Data extracted from a collection
---*---
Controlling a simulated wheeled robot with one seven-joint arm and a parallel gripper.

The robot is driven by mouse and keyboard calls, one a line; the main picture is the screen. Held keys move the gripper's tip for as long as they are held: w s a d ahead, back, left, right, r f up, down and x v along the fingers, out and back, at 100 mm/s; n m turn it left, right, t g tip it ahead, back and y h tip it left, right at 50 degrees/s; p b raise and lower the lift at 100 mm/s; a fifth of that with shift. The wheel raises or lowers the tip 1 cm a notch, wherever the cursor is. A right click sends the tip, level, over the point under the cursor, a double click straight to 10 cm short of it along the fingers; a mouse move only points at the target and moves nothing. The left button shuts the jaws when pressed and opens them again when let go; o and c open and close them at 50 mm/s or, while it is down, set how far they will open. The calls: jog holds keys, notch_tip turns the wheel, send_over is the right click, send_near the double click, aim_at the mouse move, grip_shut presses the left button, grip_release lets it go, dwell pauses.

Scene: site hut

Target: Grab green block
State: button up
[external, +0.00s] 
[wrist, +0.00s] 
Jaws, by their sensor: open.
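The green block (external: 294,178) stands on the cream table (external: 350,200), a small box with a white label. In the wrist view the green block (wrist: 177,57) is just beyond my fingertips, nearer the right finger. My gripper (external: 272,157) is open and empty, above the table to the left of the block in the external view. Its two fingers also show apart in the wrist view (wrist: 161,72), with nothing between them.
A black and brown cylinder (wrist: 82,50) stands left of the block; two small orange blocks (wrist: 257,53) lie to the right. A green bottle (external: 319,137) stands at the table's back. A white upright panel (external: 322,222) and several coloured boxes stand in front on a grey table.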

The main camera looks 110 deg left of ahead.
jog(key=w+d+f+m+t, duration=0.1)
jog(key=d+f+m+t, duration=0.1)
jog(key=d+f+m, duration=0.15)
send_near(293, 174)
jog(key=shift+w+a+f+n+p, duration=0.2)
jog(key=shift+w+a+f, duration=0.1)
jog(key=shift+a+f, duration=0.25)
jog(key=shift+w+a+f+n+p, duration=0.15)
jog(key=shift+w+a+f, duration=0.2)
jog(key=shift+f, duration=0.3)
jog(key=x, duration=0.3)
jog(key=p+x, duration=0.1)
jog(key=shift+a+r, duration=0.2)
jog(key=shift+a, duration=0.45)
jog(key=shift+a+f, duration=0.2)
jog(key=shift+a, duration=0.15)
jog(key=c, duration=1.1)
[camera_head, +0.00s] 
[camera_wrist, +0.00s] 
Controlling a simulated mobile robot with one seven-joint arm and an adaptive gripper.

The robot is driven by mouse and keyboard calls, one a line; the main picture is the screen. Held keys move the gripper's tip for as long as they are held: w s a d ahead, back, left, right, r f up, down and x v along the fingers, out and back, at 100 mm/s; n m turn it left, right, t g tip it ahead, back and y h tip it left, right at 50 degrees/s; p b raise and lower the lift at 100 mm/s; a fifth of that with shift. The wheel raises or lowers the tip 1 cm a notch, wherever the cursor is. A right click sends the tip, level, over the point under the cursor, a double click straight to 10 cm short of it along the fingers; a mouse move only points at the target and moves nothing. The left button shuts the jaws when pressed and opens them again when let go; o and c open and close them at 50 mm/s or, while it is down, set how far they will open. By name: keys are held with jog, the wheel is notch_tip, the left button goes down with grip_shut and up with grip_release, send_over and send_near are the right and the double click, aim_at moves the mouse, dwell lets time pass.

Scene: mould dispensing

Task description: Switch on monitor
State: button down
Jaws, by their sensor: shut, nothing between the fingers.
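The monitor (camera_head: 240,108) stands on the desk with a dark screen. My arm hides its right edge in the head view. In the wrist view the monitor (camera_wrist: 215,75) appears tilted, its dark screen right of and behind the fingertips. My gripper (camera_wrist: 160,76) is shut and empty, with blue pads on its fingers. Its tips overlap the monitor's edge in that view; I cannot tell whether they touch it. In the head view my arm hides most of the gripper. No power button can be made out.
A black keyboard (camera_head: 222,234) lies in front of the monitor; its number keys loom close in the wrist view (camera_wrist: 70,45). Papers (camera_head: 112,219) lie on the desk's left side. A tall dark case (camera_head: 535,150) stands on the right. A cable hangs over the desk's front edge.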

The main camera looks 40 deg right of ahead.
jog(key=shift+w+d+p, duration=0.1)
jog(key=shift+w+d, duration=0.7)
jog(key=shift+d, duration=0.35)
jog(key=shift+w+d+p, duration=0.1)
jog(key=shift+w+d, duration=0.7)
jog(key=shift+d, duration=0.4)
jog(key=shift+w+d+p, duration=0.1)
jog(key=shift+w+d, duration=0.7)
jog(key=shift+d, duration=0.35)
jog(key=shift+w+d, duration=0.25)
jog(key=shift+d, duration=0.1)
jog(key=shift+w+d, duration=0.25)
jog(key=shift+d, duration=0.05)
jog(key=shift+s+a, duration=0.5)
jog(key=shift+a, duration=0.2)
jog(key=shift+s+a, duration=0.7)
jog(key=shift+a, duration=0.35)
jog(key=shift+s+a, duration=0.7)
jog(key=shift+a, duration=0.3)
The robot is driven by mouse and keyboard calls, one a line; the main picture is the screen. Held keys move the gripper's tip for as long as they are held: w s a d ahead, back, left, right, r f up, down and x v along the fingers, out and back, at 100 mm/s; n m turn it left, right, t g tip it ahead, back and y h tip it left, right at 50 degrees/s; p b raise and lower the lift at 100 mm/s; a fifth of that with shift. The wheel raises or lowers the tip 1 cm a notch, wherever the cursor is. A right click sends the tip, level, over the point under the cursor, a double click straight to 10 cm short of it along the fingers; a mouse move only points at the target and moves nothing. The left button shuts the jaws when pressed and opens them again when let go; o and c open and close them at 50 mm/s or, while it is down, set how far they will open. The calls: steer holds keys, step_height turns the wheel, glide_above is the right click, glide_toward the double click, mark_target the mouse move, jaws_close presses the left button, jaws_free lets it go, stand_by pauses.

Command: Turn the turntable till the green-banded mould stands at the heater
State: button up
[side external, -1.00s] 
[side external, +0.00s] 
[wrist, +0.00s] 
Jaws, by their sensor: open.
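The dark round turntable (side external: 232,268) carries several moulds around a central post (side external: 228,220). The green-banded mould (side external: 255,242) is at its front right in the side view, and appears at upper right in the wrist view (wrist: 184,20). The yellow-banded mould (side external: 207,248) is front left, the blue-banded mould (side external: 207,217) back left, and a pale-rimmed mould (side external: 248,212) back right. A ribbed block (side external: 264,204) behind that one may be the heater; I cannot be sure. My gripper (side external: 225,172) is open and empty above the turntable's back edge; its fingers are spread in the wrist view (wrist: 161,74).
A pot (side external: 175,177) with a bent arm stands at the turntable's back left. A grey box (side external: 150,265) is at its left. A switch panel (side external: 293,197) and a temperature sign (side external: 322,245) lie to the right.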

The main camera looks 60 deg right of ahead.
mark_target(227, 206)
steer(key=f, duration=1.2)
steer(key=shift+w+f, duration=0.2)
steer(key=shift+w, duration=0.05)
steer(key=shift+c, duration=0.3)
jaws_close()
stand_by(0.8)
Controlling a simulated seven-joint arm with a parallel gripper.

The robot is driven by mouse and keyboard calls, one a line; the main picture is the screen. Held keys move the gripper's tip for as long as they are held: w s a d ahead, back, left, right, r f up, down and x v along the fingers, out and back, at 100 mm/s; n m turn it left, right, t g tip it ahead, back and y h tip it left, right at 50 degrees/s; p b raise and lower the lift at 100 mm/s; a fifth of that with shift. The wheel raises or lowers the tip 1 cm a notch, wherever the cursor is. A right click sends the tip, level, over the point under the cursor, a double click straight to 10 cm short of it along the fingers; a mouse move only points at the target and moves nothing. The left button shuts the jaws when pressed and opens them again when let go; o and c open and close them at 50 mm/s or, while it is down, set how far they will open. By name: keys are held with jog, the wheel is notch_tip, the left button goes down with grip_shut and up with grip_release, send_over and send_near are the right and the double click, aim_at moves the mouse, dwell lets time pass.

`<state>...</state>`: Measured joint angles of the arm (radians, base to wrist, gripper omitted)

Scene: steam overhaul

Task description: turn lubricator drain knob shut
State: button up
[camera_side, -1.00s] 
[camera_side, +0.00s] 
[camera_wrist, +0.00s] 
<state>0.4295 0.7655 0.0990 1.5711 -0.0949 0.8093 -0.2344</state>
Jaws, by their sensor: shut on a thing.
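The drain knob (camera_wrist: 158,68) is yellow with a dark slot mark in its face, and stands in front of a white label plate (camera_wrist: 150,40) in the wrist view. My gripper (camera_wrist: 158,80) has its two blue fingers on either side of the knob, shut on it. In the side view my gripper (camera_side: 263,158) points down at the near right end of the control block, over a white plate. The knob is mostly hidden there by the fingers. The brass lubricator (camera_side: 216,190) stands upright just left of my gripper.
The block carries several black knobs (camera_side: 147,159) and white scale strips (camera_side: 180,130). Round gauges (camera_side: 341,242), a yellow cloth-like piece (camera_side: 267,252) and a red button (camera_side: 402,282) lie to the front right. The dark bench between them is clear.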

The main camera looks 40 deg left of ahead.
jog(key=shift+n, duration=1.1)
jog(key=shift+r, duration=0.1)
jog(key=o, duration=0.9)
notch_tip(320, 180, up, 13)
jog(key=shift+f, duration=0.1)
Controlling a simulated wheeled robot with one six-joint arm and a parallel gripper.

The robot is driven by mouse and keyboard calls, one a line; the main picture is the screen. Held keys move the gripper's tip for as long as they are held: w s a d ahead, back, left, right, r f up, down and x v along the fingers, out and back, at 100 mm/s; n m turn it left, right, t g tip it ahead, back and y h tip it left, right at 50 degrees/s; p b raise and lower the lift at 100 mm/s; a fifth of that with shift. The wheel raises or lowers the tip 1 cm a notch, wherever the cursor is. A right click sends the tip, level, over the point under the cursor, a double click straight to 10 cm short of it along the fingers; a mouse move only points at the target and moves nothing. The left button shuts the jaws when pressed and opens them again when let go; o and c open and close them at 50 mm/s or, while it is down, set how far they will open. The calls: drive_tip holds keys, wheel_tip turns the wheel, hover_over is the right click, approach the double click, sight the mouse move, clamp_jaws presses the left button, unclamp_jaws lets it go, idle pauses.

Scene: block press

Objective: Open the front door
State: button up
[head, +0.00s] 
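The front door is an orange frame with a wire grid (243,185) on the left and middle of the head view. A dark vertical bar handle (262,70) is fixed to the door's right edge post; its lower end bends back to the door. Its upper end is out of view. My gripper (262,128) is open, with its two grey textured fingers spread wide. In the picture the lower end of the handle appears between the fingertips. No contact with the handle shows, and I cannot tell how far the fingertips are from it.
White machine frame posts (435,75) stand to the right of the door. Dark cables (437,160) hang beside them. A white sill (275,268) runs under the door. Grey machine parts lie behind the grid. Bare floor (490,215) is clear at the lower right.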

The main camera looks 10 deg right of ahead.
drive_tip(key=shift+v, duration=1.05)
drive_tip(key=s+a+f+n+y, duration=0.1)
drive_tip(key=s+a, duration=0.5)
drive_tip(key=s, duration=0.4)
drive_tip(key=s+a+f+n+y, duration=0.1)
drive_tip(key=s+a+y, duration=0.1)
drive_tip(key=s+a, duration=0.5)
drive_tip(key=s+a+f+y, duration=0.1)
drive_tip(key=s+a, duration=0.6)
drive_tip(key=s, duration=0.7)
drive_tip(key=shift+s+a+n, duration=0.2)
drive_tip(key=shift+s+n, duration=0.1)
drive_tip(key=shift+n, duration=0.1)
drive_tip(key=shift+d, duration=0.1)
---*---
» Given request
Report only a number: how many lines in the material above contain the string "simulated".

» Expected answer
4